Il treno dei ragionamenti dell'ex Pm è corretto, ma mi sembra non ponga in evidenza il punto centrale, cioè: qual è l'interesse di Berlusconi in tutto questo?
Voglio dire: Berlusconi, fino a prova contraria, è dal 1994 un uomo politico e leader indiscusso di un partito che, pur con qualche cambio di nome, si basa dal primo giorno su una raffinata analisi di marketing pubblicitario (penetrazione del prodotto attraverso le tv, i settimanali e i quotidiani di sua proprietà, riconoscibilità del brand, riconoscibilità del prodotto attraverso slogan semplici ed efficaci, linguaggio chiaro, rozzo e populista, segmentazione del corpo elettorale e analisi dei bisogni delle sue componenti, rapporto diretto leadership-masse...).
La sua leadership è indiscussa per il semplice motivo che in quel partito non vigono le regole non scritte dei partiti moderni: congressi per stabilire la linea, democrazia interna, lotta tra correnti, elezioni da parte degli iscritti, eventuali primarie, finanziamenti esterni da cittadini e gruppi di pressione. La recente nomina a segretario di Angelino Alfano essendo, con tutta evidenza, un semplice ritocco di fard sulle guance del vero leader, che per detta dello stesso Alfano, sarà il candidato premier anche alle prossime elezioni.
Partiamo dal presupposto che un uomo politico medio sia dotato di intelligenza, razionalità e capacità di portare avanti i propri interessi, oltre che (a seconda delle volte) quelli del partito, del gruppo di pressione, del clan, classe sociale, etnia, gruppo religioso che lo ha votato. E nessuno vorrà certo negare a B. intelligenza nella o al di sopra della media.

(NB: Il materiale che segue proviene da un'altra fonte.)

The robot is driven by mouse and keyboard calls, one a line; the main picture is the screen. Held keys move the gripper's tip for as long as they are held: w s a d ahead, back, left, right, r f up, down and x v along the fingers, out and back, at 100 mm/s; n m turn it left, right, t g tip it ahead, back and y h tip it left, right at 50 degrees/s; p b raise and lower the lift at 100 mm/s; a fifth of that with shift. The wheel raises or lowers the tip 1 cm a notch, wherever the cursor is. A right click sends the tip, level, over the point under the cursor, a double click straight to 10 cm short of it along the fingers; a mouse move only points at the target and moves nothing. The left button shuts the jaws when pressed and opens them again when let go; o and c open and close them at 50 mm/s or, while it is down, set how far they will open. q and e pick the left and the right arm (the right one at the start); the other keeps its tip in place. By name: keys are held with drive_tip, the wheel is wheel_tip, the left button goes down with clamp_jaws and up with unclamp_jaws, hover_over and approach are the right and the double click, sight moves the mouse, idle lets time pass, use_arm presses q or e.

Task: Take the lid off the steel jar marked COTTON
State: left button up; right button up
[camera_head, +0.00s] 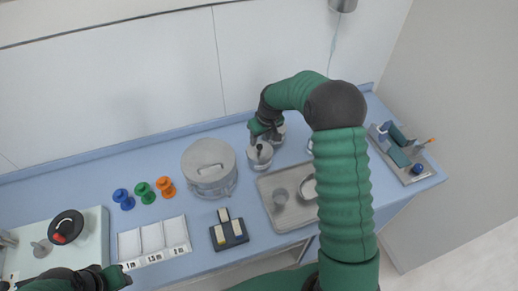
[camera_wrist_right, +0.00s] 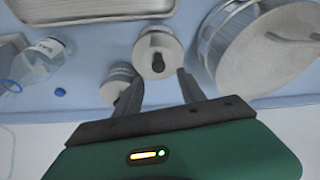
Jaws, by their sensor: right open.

Ora, un altro uomo politico di qualsiasi nazionalità e schieramento, nell'attuale situazione di stallo, valuterebbe che, nel suo interesse, la cosa più opportuna, la più conveniente, sarebbe rimettere il mandato al Capo dello Stato e chiedere nuove elezioni.
Perché?
Ma perché si trova a un bivio tra due alternative impossibili: se fa una manovra finanziaria priva di contenuti come ha cercato di fare per tutta l’estate, l’UE lo bacchetta imponendogli più incisività, più riforme pro-sviluppo economico, più tasse e più giustizia sociale nella proporzionalità del peso fiscale rispetto al reddito, maggior tassazione delle rendite improduttive, più controllo sull’evasione fiscale – e lui queste cose non le vuole fare.
Del resto, sa bene che se facesse una manovra lacrime e sangue per tutti, ricchi compresi, non proprio come in Grecia ma diciamo almeno sul modello virtuoso della Germania, i cittadini lo punirebbero alle prossime elezioni, votando per chiunque altro.
Quindi, al posto suo, una persona dotata di un cervello funzionante, si dimetterebbe lasciando la patata bollente della manovra pesante al prossimo governo, che sarebbe comunque, visti i sondaggi, diverso da questo, con tutta probabilità un governo di centro (Terzo Polo) o di centro-sinistra (Terzo Polo + Pd).
In fondo è esattamente quello che ha fatto il centrodestra greco, lasciando l’onere di correggere i conti pubblici dissestati – e l’odio dei cittadini – ai socialisti di Papandreou.
Ed è il motivo per cui Zapatero ha annunciato con largo anticipo che non si ricandiderà alle prossime politiche: mettersi nella posizione del capro espiatorio della crisi economica e fare un passo indietro per salvare il salvabile nella speranza che il Psoe senza di lui resti in sella.
In soldoni: si tratta di saltare un turno (di governo) per ritornare più forti di prima, quando gli elettori con tutta probabilità puniranno i suoi avversari, responsabili di quelle inevitabili e impopolari misure che un governo demagogico non farebbe mai e uno serio sì.
Se partiamo da questa premessa, che cosa impedisce a Berlusconi (che in una recente intercettazione ha confessato di “volersene andare al più presto da questo Paese di merda”) di abbandonare il tavolo?
Torniamo al punto di partenza: il suo interesse.
Per un qualsiasi altro politico, anche della famigerata Prima Repubblica come direbbe Di Pietro, l’interesse personale primario è la conservazione a tutti i costi del potere politico. In quest’ottica si comprende come l’ipotesi di saltare un turno per tornare rafforzati dopo qualche mese o anno, sul lungo periodo sia la strategia vincente.
Per Berlusconi, no: il suo interesse primario sono i suoi forti interessi economici e i suoi sei processi in corso più quelli futuri ed eventuali. In tutti questi anni il suo solo affanno e preoccupazione è stato far approvare leggi che proteggessero la galassia delle aziende Mediaset, i suoi figli e soprattutto lui dalle conseguenze dei vari atti di corruzione di giudici, testimoni, imputati e altri, finalizzati sempre e comunque a garantire alle sue aziende una situazione di quasi-monopolio e di quasi-immunità fiscale in vari settori economici strategici, primo fra tutti quello mediatico.
Non può permettersi una strategia di lungo periodo, lui. Continuerà fino all’ultimo istante dei tempi supplementari a lottare, a corrompere parlamentari (e di disposti a farsi corrompere, in Italia, ce ne sono sempre) e cercare di garantirsi uno scudo giudiziario e fiscale, così da potersi godere tranquillo gli anni della vecchiaia lasciando le redini dell’impero a Marina e Piersilvio.
Sul lungo periodo, io non so se si veda ancora in Italia o non, piuttosto, in un buen retiro alle Bahamas o in qualche altro paradiso fiscale (del resto i suoi soldi immagino siano già lì ad aspettarlo): ma il suo orizzonte è quello, non la conservazione del potere politico fine a se stesso.